En revanche, il ne contient pour l'heure aucune mesure permettant de fermer un lieu de culte spécifiquement pour "séparatisme". Aujourd'hui, les pouvoirs publics ont deux cordes à leur arc : le contrôle des règles relatives aux établissements recevant du public, jugé "extrêmement hypocrite" par Gérald Darmanin, et le lien direct avec le terrorisme qui a prévalu dans la fermeture récente de la mosquée de Pantin. Lors du débat parlementaire, le gouvernement pourrait donc chercher une troisième voie.

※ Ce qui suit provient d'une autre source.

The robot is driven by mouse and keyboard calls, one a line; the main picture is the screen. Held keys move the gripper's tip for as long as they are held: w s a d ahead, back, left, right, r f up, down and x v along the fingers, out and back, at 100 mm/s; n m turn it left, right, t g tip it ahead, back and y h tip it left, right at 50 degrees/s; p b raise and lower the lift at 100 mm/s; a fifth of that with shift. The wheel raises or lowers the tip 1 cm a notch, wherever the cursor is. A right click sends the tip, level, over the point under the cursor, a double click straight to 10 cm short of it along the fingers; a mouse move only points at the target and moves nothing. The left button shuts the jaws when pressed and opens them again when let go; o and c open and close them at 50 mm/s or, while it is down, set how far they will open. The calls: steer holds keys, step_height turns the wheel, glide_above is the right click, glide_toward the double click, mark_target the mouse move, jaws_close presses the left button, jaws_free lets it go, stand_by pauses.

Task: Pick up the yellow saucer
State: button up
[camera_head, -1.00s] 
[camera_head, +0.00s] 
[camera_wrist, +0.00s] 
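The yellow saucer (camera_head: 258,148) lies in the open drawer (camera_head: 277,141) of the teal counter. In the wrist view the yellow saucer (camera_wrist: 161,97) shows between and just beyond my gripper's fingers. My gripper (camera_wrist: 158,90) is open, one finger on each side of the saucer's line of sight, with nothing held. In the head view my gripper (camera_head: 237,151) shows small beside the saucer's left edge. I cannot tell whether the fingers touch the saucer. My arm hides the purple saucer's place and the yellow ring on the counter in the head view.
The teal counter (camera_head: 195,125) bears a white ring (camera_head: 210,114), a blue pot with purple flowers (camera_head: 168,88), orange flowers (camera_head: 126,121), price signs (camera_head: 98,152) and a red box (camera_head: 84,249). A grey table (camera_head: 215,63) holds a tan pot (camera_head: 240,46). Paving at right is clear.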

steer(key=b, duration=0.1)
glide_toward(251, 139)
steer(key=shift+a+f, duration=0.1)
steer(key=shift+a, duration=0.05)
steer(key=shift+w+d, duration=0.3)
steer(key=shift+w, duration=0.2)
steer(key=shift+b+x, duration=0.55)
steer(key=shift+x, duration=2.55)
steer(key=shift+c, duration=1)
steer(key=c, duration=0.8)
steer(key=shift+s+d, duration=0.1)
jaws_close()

Pas de mesures sur l'égalité des chances ou l'immigration

On rappellera enfin que le volet "égalité des chances" a été retiré du texte, au grand soulagement de l’AMF, de France urbaine et de l’ADCF (Assemblée des communautés de France), qui "avaient exprimé leurs plus grandes réserves". Ces dispositions auraient permis au gouvernement de procéder par voie d’ordonnances pour renforcer la mixité sociale dans l'attribution des logements et poursuivre au-delà de 2025 les objectifs de la loi SRU en matière de construction de logements sociaux. Si la méthode (ordonnances dans le projet de loi "séparatismes") a été écarté, l’objectif du gouvernement reste cependant le même. Et les récentes déclarations de la ministre du Logement ont suscité la colère des maires. "Accusés de ‘ne pas jouer le jeu’ en faveur du logement social", ces derniers se disent victimes de "stigmatisation" (voir notre article). Devant la commission spéciale, Gérald Darmanin a rappelé que le projet de loi n’était qu’un des "volets" du discours d’Emmanuel Macron aux Mureaux. Il en a aussi profité pour réfuter tout lien entre immigration et islamisme ou séparatisme. Le texte ne contient aucune mesure en lien avec l'immigration. "Ce choix je le revendique personnellement. Sous l'autorité du président de la République", a-t-il dit. Précisons enfin que le projet de loi ne revient pas sur les statuts spécifiques à l’Alsace-Moselle et à certains territoires ultramarins.